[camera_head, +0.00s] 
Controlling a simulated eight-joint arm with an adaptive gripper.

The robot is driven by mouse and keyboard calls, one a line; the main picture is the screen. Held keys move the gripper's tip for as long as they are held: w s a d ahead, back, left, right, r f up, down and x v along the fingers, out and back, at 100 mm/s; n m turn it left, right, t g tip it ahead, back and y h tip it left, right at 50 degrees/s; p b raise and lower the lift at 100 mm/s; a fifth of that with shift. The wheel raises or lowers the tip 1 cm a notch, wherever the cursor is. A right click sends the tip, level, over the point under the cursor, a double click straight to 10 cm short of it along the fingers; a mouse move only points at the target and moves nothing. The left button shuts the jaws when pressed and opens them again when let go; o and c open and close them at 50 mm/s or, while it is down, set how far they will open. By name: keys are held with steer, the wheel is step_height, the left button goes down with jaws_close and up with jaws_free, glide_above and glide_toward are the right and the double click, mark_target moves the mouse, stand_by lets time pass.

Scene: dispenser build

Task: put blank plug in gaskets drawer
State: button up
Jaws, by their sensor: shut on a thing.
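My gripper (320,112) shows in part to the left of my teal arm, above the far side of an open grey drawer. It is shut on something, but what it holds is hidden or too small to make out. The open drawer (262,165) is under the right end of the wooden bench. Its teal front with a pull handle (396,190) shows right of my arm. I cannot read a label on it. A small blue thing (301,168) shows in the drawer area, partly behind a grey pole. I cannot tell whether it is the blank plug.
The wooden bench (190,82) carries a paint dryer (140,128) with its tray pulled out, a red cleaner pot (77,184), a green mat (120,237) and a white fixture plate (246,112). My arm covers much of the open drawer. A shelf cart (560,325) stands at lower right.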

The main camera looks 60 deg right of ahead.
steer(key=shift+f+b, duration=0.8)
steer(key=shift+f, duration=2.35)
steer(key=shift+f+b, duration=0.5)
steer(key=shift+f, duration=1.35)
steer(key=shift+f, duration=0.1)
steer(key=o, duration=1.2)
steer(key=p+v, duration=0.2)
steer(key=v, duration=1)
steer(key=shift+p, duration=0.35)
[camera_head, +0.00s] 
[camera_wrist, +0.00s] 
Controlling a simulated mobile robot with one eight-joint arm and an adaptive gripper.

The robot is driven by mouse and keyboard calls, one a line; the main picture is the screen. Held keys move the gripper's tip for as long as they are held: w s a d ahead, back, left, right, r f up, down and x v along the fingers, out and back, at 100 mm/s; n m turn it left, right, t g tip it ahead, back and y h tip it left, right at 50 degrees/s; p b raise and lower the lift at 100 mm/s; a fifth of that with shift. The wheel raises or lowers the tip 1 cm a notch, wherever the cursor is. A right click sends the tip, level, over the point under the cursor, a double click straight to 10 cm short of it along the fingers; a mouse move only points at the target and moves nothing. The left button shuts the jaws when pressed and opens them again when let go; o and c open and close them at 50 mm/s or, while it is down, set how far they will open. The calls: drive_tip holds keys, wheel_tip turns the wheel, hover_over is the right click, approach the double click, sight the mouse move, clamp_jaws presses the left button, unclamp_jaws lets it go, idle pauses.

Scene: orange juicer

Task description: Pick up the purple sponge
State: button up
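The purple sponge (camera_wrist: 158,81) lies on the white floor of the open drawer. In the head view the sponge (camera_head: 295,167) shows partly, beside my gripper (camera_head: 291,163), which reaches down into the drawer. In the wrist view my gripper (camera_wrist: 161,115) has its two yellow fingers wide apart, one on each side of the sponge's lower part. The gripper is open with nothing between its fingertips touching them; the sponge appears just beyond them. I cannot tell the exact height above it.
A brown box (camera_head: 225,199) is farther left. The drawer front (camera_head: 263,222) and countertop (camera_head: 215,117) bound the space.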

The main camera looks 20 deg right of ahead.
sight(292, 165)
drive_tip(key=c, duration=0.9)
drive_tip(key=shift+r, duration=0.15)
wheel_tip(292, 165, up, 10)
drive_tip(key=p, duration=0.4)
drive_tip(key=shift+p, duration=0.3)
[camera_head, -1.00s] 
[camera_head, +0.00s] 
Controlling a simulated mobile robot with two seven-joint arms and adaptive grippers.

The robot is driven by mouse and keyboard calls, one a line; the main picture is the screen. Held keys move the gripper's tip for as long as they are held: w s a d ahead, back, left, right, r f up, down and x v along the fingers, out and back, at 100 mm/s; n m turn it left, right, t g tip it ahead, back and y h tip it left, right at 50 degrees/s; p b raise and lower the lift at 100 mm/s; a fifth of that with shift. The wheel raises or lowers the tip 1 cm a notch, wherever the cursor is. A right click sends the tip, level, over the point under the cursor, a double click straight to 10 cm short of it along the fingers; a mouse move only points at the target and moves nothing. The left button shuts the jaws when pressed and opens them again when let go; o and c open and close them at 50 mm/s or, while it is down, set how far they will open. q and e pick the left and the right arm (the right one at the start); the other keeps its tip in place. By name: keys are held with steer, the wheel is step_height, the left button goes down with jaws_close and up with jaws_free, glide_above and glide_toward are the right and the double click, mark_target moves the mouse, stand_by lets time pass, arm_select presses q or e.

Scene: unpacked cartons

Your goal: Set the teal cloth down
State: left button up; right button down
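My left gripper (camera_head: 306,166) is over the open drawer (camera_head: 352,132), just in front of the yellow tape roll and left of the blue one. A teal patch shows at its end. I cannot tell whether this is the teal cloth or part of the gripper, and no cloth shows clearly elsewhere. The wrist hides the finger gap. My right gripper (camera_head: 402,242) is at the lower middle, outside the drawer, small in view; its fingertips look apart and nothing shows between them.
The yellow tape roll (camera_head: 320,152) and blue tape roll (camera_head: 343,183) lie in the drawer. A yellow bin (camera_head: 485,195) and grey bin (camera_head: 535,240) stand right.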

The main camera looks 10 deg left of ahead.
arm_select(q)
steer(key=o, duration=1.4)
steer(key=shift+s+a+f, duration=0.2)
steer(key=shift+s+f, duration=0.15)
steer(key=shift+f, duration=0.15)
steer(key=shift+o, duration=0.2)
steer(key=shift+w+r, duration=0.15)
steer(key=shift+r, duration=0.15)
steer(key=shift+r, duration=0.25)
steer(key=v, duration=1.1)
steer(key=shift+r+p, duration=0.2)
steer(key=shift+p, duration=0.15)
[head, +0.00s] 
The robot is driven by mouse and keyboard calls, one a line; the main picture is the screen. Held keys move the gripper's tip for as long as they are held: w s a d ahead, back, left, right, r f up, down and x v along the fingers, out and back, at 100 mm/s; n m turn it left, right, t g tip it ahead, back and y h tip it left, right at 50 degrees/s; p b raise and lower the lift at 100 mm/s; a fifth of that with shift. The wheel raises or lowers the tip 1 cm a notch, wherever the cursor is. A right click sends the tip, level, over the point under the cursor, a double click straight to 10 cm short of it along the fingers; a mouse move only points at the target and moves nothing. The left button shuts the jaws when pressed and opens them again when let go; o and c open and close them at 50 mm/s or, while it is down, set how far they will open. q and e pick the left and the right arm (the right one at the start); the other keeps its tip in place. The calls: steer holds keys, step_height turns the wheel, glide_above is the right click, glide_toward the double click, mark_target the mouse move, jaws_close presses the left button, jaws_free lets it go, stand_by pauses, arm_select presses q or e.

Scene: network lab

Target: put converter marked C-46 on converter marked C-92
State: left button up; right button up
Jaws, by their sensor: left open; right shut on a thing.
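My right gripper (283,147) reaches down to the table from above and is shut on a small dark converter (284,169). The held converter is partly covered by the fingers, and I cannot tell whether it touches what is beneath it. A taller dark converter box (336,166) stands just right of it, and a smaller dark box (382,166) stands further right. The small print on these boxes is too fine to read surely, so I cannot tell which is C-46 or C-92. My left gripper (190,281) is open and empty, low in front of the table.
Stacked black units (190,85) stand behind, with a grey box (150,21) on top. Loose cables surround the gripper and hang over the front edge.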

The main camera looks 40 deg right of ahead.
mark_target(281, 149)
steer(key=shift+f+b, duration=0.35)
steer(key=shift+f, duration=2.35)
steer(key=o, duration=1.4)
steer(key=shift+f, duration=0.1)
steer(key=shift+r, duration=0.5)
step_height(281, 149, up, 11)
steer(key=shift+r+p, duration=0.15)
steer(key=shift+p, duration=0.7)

◆ ◆ ◆

In the entries above, find lines with "mobile" and copy each.

Controlling a simulated mobile robot with one eight-joint arm and an adaptive gripper.
Controlling a simulated mobile robot with two seven-joint arms and adaptive grippers.

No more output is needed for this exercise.